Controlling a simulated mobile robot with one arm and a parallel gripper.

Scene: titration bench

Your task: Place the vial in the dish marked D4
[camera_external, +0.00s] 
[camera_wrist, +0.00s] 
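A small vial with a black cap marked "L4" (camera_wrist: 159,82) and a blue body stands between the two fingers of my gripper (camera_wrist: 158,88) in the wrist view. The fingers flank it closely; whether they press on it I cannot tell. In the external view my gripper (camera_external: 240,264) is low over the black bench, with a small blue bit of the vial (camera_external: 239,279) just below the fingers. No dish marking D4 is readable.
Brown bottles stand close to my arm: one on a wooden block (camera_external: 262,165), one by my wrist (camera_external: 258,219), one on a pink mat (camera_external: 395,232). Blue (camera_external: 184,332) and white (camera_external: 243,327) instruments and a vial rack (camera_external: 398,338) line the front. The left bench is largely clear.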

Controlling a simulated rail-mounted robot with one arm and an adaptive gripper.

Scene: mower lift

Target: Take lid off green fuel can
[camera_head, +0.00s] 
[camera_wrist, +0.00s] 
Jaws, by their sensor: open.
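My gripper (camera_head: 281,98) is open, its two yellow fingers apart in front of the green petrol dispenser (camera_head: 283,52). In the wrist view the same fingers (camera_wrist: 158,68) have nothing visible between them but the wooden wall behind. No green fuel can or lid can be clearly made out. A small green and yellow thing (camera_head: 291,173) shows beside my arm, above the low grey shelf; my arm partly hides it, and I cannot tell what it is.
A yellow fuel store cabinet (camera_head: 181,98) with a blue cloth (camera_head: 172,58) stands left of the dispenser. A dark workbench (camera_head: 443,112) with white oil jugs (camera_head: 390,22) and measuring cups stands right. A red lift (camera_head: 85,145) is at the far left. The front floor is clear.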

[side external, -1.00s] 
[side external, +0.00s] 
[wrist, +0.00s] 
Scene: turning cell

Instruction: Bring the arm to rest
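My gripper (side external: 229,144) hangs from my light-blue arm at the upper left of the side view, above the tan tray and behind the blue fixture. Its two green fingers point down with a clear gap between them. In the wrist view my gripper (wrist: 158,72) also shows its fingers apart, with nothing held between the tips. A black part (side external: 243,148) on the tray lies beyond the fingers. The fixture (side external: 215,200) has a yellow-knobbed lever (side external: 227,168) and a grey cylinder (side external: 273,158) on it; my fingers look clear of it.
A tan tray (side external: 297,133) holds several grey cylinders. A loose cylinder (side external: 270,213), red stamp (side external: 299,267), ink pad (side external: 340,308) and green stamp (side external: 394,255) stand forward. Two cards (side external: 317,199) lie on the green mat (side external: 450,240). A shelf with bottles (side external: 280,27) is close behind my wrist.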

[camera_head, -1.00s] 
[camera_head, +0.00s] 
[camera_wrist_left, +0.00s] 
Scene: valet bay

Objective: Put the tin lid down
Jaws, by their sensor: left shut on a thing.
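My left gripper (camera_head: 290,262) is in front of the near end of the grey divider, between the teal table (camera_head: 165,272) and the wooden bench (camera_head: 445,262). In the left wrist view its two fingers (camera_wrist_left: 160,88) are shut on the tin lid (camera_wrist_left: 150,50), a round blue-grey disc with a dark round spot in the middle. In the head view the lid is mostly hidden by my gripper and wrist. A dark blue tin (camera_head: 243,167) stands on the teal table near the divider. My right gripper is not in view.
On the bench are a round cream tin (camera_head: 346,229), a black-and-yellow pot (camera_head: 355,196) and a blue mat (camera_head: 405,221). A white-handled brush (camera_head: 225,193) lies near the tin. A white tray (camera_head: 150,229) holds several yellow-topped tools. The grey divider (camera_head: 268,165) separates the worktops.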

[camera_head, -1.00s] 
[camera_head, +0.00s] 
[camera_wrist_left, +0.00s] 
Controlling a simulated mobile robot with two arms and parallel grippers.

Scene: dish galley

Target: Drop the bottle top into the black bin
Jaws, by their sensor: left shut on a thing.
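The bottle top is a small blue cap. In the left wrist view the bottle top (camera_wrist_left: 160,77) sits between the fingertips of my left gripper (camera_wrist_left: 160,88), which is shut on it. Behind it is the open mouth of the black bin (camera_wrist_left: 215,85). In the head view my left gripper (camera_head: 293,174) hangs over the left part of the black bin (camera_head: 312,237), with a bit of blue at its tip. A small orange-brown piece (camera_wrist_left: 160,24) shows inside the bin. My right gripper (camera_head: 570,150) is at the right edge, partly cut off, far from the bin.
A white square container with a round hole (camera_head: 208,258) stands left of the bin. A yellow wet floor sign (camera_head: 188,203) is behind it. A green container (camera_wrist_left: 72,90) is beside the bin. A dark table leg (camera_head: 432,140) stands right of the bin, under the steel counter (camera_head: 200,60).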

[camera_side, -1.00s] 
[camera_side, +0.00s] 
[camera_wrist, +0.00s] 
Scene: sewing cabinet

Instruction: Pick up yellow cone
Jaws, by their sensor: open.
━━━
EXERCISE REQUIREMENTS: Reproduce the listing above word for word.

OUTPUT OF THE EXERCISE:
Controlling a simulated mobile robot with one arm and a parallel gripper.

Scene: titration bench

Your task: Place the vial in the dish marked D4
[camera_external, +0.00s] 
[camera_wrist, +0.00s] 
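A small vial with a black cap marked "L4" (camera_wrist: 159,82) and a blue body stands between the two fingers of my gripper (camera_wrist: 158,88) in the wrist view. The fingers flank it closely; whether they press on it I cannot tell. In the external view my gripper (camera_external: 240,264) is low over the black bench, with a small blue bit of the vial (camera_external: 239,279) just below the fingers. No dish marking D4 is readable.
Brown bottles stand close to my arm: one on a wooden block (camera_external: 262,165), one by my wrist (camera_external: 258,219), one on a pink mat (camera_external: 395,232). Blue (camera_external: 184,332) and white (camera_external: 243,327) instruments and a vial rack (camera_external: 398,338) line the front. The left bench is largely clear.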

Controlling a simulated rail-mounted robot with one arm and an adaptive gripper.

Scene: mower lift

Target: Take lid off green fuel can
[camera_head, +0.00s] 
[camera_wrist, +0.00s] 
Jaws, by their sensor: open.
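My gripper (camera_head: 281,98) is open, its two yellow fingers apart in front of the green petrol dispenser (camera_head: 283,52). In the wrist view the same fingers (camera_wrist: 158,68) have nothing visible between them but the wooden wall behind. No green fuel can or lid can be clearly made out. A small green and yellow thing (camera_head: 291,173) shows beside my arm, above the low grey shelf; my arm partly hides it, and I cannot tell what it is.
A yellow fuel store cabinet (camera_head: 181,98) with a blue cloth (camera_head: 172,58) stands left of the dispenser. A dark workbench (camera_head: 443,112) with white oil jugs (camera_head: 390,22) and measuring cups stands right. A red lift (camera_head: 85,145) is at the far left. The front floor is clear.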

[side external, -1.00s] 
[side external, +0.00s] 
[wrist, +0.00s] 
Scene: turning cell

Instruction: Bring the arm to rest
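My gripper (side external: 229,144) hangs from my light-blue arm at the upper left of the side view, above the tan tray and behind the blue fixture. Its two green fingers point down with a clear gap between them. In the wrist view my gripper (wrist: 158,72) also shows its fingers apart, with nothing held between the tips. A black part (side external: 243,148) on the tray lies beyond the fingers. The fixture (side external: 215,200) has a yellow-knobbed lever (side external: 227,168) and a grey cylinder (side external: 273,158) on it; my fingers look clear of it.
A tan tray (side external: 297,133) holds several grey cylinders. A loose cylinder (side external: 270,213), red stamp (side external: 299,267), ink pad (side external: 340,308) and green stamp (side external: 394,255) stand forward. Two cards (side external: 317,199) lie on the green mat (side external: 450,240). A shelf with bottles (side external: 280,27) is close behind my wrist.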

[camera_head, -1.00s] 
[camera_head, +0.00s] 
[camera_wrist_left, +0.00s] 
Scene: valet bay

Objective: Put the tin lid down
Jaws, by their sensor: left shut on a thing.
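My left gripper (camera_head: 290,262) is in front of the near end of the grey divider, between the teal table (camera_head: 165,272) and the wooden bench (camera_head: 445,262). In the left wrist view its two fingers (camera_wrist_left: 160,88) are shut on the tin lid (camera_wrist_left: 150,50), a round blue-grey disc with a dark round spot in the middle. In the head view the lid is mostly hidden by my gripper and wrist. A dark blue tin (camera_head: 243,167) stands on the teal table near the divider. My right gripper is not in view.
On the bench are a round cream tin (camera_head: 346,229), a black-and-yellow pot (camera_head: 355,196) and a blue mat (camera_head: 405,221). A white-handled brush (camera_head: 225,193) lies near the tin. A white tray (camera_head: 150,229) holds several yellow-topped tools. The grey divider (camera_head: 268,165) separates the worktops.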

[camera_head, -1.00s] 
[camera_head, +0.00s] 
[camera_wrist_left, +0.00s] 
Controlling a simulated mobile robot with two arms and parallel grippers.

Scene: dish galley

Target: Drop the bottle top into the black bin
Jaws, by their sensor: left shut on a thing.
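The bottle top is a small blue cap. In the left wrist view the bottle top (camera_wrist_left: 160,77) sits between the fingertips of my left gripper (camera_wrist_left: 160,88), which is shut on it. Behind it is the open mouth of the black bin (camera_wrist_left: 215,85). In the head view my left gripper (camera_head: 293,174) hangs over the left part of the black bin (camera_head: 312,237), with a bit of blue at its tip. A small orange-brown piece (camera_wrist_left: 160,24) shows inside the bin. My right gripper (camera_head: 570,150) is at the right edge, partly cut off, far from the bin.
A white square container with a round hole (camera_head: 208,258) stands left of the bin. A yellow wet floor sign (camera_head: 188,203) is behind it. A green container (camera_wrist_left: 72,90) is beside the bin. A dark table leg (camera_head: 432,140) stands right of the bin, under the steel counter (camera_head: 200,60).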

[camera_side, -1.00s] 
[camera_side, +0.00s] 
[camera_wrist, +0.00s] 
Scene: sewing cabinet

Instruction: Pick up yellow cone
Jaws, by their sensor: open.

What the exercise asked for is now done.